“L’Italia ha perso in 10 anni il 40% della superficie coltivata. Servono azioni di ‘riposizionamento strategico’ delle produzioni a seminativo, passando dalla commodity (ovvero la produzione indistinta) alla specialty (la produzione mirata a precise esigenze di impiego, realizzata su richiesta, personalizzata). Lo ha detto Giovanna Parmigiani, componente della Giunta di Confagricoltura, intervenendo oggi ad Ecomondo al convegno “Da commodities a specialties”. L’incontro è stato organizzato da Confagricoltura e Federalimentare.
La rappresentante di Confagricoltura ha ricordato come siano oltre sei milioni gli ettari investiti in coltivazioni estensive che da sempre rappresentano le materie prime per le produzioni di eccellenza del made in Italy, garantiscono la biodiversità degli agroecosistemi e caratterizzano il nostro paesaggio agrario.
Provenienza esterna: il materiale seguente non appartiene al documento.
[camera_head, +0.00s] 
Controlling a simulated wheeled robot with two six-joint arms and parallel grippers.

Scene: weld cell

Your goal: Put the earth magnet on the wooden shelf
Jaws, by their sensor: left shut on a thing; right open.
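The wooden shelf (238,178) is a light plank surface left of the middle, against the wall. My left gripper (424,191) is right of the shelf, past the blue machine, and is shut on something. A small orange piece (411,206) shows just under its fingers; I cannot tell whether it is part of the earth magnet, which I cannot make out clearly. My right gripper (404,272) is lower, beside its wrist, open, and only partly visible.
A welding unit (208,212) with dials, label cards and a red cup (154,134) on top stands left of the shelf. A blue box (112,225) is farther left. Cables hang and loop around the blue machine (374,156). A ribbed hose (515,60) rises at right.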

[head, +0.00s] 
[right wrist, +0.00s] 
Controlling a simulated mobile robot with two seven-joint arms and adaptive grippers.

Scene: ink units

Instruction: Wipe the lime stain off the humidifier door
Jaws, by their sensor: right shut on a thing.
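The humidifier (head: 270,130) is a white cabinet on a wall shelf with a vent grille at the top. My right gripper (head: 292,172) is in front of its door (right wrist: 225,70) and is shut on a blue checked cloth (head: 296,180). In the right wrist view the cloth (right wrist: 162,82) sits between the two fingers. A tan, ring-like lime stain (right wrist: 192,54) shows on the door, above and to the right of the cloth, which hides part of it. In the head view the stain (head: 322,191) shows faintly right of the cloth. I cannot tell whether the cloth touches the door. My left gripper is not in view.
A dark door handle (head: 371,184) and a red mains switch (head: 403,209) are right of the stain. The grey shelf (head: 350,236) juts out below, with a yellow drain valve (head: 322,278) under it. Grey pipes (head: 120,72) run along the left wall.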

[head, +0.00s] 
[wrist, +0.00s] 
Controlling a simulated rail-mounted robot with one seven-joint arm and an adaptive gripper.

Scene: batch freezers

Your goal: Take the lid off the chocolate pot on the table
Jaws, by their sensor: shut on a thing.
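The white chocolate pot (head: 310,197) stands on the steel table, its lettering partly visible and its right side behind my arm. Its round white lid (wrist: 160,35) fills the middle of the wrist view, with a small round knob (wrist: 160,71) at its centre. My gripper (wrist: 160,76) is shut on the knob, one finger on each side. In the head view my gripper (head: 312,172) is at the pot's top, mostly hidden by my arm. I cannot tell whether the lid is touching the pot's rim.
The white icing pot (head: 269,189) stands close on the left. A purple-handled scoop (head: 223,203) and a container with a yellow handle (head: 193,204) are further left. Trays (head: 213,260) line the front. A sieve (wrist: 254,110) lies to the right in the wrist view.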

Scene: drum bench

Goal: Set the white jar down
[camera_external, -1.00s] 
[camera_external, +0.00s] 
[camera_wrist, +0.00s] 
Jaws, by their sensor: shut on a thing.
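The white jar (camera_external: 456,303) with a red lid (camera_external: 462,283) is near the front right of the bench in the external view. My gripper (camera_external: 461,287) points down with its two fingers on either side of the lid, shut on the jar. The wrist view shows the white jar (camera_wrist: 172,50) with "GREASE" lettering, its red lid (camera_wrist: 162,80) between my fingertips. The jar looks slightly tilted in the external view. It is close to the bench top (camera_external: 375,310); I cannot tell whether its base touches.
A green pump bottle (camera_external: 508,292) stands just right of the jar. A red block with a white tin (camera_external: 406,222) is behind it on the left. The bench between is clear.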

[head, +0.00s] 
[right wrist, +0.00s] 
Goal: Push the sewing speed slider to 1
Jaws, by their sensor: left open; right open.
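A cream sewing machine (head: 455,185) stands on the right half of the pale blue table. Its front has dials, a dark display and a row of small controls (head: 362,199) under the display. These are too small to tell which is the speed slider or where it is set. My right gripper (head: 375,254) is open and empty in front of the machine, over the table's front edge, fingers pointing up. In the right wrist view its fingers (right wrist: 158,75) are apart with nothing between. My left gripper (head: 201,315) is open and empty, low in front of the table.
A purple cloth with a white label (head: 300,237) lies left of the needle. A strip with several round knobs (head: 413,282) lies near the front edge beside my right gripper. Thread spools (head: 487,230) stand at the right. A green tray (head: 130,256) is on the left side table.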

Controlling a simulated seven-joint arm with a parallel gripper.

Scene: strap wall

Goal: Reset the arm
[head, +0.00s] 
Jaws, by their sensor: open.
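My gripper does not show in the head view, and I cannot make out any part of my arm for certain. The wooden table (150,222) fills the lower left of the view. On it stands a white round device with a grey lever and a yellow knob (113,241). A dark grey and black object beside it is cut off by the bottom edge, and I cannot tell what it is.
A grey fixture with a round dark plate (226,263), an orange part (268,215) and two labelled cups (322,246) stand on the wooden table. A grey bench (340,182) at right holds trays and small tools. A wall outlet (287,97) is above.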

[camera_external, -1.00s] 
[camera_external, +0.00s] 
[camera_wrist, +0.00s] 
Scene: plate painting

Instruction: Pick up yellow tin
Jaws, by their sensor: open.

Le grandi colture spaziano dai cereali alle foraggere, dalle oleaginose come la soia e il girasole, alle piante da fibra come la canapa ed il lino.
L’intero comparto delle colture arabili rappresenta le materie prime per le produzioni di eccellenza del made in Italy, garantisce la biodiversità degli agroecosistemi e caratterizza il nostro paesaggio agrario. E’ un settore indispensabile ma a rischio, perché fortemente influenzato da regole di gioco internazionali, da problemi economici – come la volatilità dei prezzi e la concorrenza serrata delle importazioni estere – e dai cambiamenti climatici. Un mix micidiale che compromette la redditività aziendale.
Ad avviso di Confagricoltura il mercato agricolo ora si deve orientare sempre più verso produzioni primarie dalle caratteristiche definite con parametri qualitativi – sia in termini igienico-sanitari, sia tecnologici – chiari e ben identificabili per ogni segmento di mercato. Ed occorre organizzare le filiere e differenziare le produzioni in base alle diverse destinazioni d’uso, dalla granella alla fibra, dall’insilato sino agli scarti della lavorazione. Individuando e favorendo anche la richiesta di prodotti alimentari di qualità e nutraceutici.
La differenziazione dell’offerta permette al produttore di decidere che tipologia di varietà o di ibrido seminare sulla base delle richieste e delle esigenze espresse dalla parte industriale e/o commerciale, di valorizzarne quindi la redditività nel medio lungo periodo, nonché in alcuni casi, di ricavare anche premialità aggiuntive rispetto al prezzo di mercato.
Insomma – ha concluso Giovanna Parmigiani – non basta coltivare, ma bisogna attivare in campo agricolo precise strategie di marketing, intercettando (e stimolando) i bisogni degli acquirenti nelle molteplici declinazioni dell’utilizzo di un prodotto. Accanto al marketing sarà oltremodo necessario valorizzare sempre più le innovazioni disponibili nell’ambito dell’Agricoltura 4.0 e, quindi, tutte quelle tecnologie che coniugano produttività e sostenibilità; nell’ottica di poter intercettare appieno le nuove possibilità che si stanno aprendo nell’ambito della green wave.